The argument is that under Missouri law, the revenue department is specifically prohibited from "collecting or retaining" any personal information in these processes.
Since the suit was filed on Monday, it has gotten some attention from outside of the state, with some news outlets saying the Department of Revenue may be compiling data on concealed carry holders and forwarding it to a company with ties to the government. Lieutenant Governor Peter Kinder has spoken out in favor of the lawsuit, too -- and staged a press conference this week to express his support. He said in a statement:
This case has issues of statewide importance implicating serious privacy concerns for law-abiding citizens. These folks have followed the letter of the law and been approved for concealed carry by the proper authorities. They must not be required to share that information with any third parties or the federal government.
Continue for more from Russell Oliver and for the full lawsuit.
Oliver says that while this case could be important across the state, they've officially filed suit only against the local department that asked for the information in the county and not the entire Department of Revenue.
A department spokesman says DOR isn't commenting on the litigation.
"Something needed to be done," Oliver says. "It appears as though there's a new illegal hurdle that has been put in place...across the state of Missouri."
He declines to offer any specific accusations against the state, but says, "You'd have to talk to the Department of Revenue. I don't know what their motive is.... They are not doing it for no reason."
On Monday, a judge issued a temporary restraining order on the office named in the suit and a hearing is scheduled for March 12.
Here's the full complaint.
And an accompanying press release from the attorney.

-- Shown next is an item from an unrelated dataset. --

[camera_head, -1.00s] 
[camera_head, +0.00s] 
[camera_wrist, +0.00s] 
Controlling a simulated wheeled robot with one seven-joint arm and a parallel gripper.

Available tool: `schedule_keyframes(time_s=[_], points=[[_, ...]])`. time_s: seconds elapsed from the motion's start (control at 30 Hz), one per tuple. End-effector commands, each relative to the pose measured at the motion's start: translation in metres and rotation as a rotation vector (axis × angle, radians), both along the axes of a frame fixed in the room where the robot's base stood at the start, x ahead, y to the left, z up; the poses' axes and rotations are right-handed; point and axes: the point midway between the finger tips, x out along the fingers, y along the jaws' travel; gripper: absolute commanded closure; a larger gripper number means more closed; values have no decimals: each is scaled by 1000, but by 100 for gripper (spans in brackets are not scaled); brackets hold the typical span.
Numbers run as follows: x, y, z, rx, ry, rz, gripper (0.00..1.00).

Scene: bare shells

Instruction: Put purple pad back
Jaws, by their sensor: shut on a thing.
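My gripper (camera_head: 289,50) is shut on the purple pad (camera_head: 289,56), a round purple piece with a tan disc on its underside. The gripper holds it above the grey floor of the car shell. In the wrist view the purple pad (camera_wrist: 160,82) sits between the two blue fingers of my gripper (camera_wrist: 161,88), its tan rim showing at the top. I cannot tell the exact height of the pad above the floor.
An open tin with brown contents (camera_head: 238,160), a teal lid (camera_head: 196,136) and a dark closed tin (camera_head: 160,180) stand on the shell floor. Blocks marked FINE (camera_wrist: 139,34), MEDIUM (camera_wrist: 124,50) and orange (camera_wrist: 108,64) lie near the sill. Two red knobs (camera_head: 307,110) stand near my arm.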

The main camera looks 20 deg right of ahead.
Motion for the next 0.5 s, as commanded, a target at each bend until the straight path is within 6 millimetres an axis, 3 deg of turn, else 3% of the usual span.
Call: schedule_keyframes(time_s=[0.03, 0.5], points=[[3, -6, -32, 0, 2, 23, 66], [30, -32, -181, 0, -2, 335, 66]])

And Kinder's news release:
Lt. Gov. Peter Kinder backs fee office lawsuit in Stoddard County
Legal action taken against fee offices over privacy concerns
JEFFERSON CITY - Lt. Governor Peter Kinder today hosted a press conference in the Capitol to announce a lawsuit filed over the collection and scanning of private documents by the Missouri Department of Revenue for residents seeking concealed carry gun permits.

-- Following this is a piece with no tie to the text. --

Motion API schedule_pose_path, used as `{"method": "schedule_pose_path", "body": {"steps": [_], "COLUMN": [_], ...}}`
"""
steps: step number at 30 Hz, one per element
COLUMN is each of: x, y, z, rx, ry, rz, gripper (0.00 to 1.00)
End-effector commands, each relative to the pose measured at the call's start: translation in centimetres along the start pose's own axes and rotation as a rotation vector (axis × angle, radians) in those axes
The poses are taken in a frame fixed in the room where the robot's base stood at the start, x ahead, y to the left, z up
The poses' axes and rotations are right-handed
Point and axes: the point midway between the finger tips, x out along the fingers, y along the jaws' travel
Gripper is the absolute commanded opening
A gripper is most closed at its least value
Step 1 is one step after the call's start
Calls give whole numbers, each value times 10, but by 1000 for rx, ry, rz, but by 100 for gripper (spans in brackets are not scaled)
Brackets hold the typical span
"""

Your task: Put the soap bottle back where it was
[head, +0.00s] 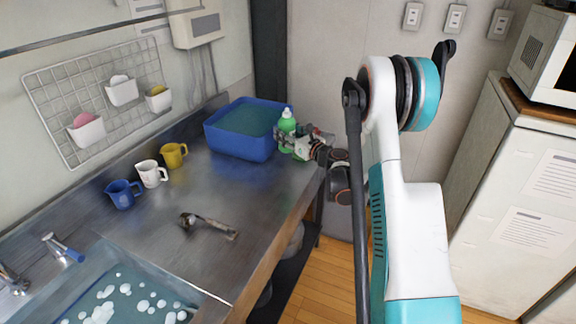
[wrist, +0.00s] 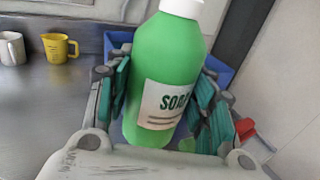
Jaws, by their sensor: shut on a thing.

The lawsuit was filed Monday by Russ Oliver in Stoddard County. Oliver is Stoddard County's prosecuting attorney. He filed the lawsuit as a private attorney on behalf of Eric Griffin.
"I fully support Mr. Oliver in this important legal action in Stoddard County Circuit Court," Kinder said. "This case has issues of statewide importance implicating serious privacy concerns for law-abiding citizens. These folks have followed the letter of the law and been approved for concealed carry by the proper authorities. They must not be required to share that information with any third parties or the federal government."

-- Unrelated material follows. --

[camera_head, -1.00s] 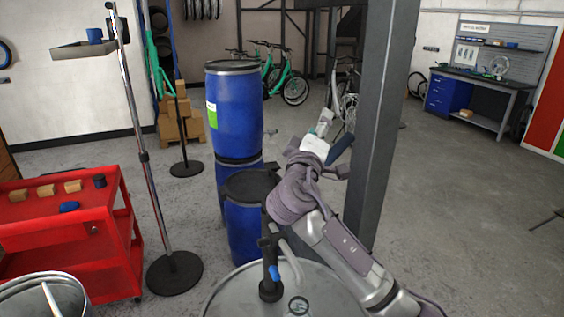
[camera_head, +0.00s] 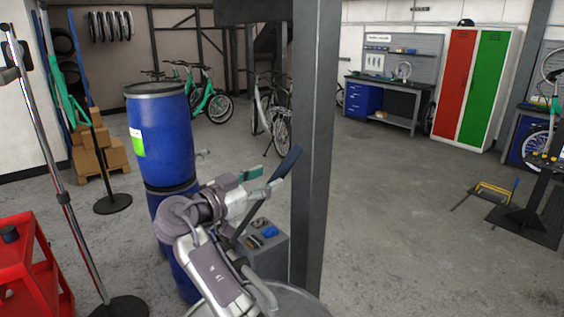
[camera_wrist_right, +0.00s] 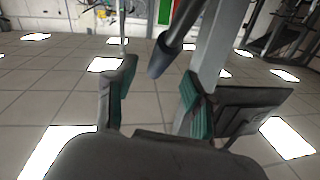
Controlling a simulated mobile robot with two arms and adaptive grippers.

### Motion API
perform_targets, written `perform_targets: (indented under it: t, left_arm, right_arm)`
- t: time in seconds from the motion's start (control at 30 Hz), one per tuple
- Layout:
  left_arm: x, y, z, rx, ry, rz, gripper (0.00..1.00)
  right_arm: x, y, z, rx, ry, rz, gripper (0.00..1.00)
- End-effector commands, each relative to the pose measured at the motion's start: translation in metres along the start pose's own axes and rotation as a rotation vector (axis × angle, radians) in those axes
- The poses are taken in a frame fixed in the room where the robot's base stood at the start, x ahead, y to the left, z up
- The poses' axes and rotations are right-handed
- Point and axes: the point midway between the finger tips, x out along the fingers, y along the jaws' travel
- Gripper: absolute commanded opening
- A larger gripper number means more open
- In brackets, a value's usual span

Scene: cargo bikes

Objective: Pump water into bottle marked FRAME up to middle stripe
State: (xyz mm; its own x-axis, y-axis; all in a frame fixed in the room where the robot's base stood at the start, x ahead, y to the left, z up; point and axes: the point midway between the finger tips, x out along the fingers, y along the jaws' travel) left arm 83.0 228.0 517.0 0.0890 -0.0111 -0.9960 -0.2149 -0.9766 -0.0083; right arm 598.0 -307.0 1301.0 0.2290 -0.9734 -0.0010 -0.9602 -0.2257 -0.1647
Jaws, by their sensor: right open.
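The pump stands on the metal drum (camera_head: 290,302) at the bottom of the head view, mostly hidden behind my right arm. Its lever slants up to a dark blue grip (camera_head: 285,165). My right gripper (camera_head: 263,180) is open beside this grip. In the right wrist view, the dark blue grip end (camera_wrist_right: 160,58) shows between and beyond the spread fingers of the right gripper (camera_wrist_right: 160,80), with a visible gap to the left finger. Contact with the right finger cannot be told. No bottle marked FRAME can be made out. My left gripper is not in view.
A grey post (camera_head: 313,150) rises close to the right of my right gripper. Stacked blue barrels (camera_head: 165,140) stand to its left. A grey box (camera_head: 268,255) with small items is behind the drum. A red cart (camera_head: 30,275) is at left.

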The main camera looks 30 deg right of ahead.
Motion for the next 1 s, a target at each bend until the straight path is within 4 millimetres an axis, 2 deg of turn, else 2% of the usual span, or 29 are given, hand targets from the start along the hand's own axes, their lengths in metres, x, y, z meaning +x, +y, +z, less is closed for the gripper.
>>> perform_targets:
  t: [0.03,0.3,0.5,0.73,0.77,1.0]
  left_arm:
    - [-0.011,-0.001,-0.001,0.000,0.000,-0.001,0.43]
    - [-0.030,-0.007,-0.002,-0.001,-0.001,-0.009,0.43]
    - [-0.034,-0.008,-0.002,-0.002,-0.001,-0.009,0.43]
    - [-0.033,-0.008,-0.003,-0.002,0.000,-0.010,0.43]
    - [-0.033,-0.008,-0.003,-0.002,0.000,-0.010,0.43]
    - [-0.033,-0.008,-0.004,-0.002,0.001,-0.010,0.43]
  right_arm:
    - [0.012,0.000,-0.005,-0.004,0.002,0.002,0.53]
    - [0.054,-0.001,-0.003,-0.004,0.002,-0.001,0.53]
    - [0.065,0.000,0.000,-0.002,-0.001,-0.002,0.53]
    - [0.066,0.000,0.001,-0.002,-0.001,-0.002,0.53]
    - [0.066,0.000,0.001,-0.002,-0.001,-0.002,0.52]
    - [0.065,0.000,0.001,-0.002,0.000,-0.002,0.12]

Oliver said Mr. Griffin went to his local Department of Motor Vehicles fee office after passing the application process for a concealed carry gun permit. When he refused to let DMV employees scan some of his documentation, he was denied the permit.
Oliver said Griffin acted within his rights. He said the Department of Revenue apparently installed new computer equipment to record the information as part of the federal Real ID Act of 2005.
But state laws prohibit the department from retaining and collecting these types of documents and from complying with that portion of the Real ID Act. The data the DOR collected was being forwarded to Morpho Trust U.S.A., a Georgia company that specializes in partnering with state and federal governmental agencies.
"There are important privacy concerns for concealed carry holders who justly fear their information being sent to a third party or the federal government," Oliver said. "Missouri law makes it clear that what is going on here is illegal, and serves no legitimate purpose since the county sheriff is solely charged with the duty of determining applicants' eligibility for the endorsement."
The lawsuit seeks a temporary restraining order to stop the Department of Revenue from collecting and sharing the private data and declare their actions unlawful.